The needs of local groups in a humanitarian emergency have been the focus of a conference held in South Africa.
The Grassroots Consultation Conference collected information from local people who receive international aid in emergencies.
Imran Madden, head of the humanitarian department at Islamic Relief Worldwide, was at the meeting, held in Johannesburg. He said the feedback from grassroots organisations showed they felt excluded from the system, with decisions about the aid required often being made at a higher level, whether their regional or capital city, or internationally.
“It’s not fully participatory,” he said. “70 per cent of aid is delivered by local organisations, but only four per cent of funding is directly received by them.
“The big agencies send out money and it is filtered down to the local organisations on the ground, but they have little say in how it should be spent. Often an evaluation report is made, but they don’t get to see it. They also said they needed localised funds ready for a quick response.”

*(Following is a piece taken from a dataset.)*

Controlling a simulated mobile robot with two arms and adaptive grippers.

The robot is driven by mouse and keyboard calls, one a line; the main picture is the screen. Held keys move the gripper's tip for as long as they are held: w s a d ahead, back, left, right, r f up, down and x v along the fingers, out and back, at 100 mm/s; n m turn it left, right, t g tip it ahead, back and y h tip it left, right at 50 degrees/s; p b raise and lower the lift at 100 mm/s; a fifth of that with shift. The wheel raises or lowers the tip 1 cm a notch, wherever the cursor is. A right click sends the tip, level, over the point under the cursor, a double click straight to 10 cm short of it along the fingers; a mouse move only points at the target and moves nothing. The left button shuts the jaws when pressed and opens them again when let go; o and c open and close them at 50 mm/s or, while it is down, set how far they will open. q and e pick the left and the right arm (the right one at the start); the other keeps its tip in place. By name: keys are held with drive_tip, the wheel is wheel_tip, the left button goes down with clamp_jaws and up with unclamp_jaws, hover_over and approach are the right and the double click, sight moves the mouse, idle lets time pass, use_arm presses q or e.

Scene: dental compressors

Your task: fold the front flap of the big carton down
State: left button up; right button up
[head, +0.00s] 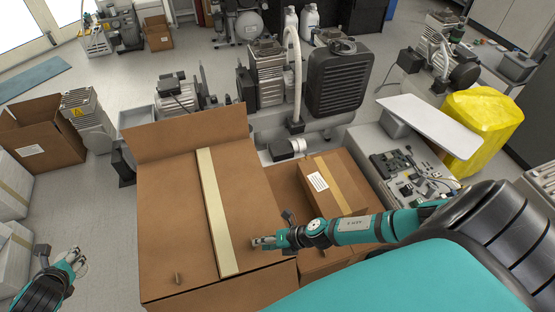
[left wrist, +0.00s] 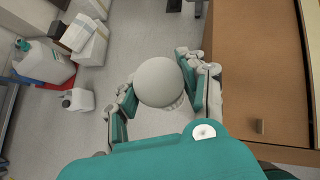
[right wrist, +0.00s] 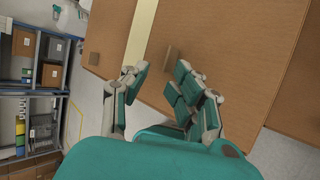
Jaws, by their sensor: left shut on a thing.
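The big carton (head: 165,215) stands in the middle of the head view. Its top is covered by flat brown panels with a cream strip (head: 217,215) down the middle. Its back flap (head: 187,132) stands up. I cannot make out a separate front flap; the top looks flat up to the front edge. A small brown tab (head: 178,278) sits near that edge. My right gripper (head: 262,241) is open and empty above the carton's front right part; its fingers are apart in the right wrist view (right wrist: 155,85). My left gripper (head: 76,259) is left of the carton, shut on a pale ball (left wrist: 158,82).
A smaller taped carton (head: 335,185) stands close on the right. An open carton (head: 40,135) and white boxes (head: 10,195) are at the left. Compressors (head: 268,75) and a dark unit (head: 340,78) stand behind. Bare floor (head: 95,210) lies left of the big carton.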

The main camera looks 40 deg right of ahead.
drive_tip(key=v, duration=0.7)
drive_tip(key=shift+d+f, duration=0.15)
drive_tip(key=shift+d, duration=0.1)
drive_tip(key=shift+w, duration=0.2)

Views were collected on humanitarian effectiveness, reducing vulnerability and managing risk, transformation through innovation and serving the needs of people in conflict. They will form part of the Eastern and Southern Africa consultation, which will inform the World Humanitarian Summit in 2016.
The conference was jointly hosted by Islamic Relief South Africa and The United Nations’ Office for the Coordination of Humanitarian Affairs (OCHA)’s Regional Office for Southern Africa (Rosa).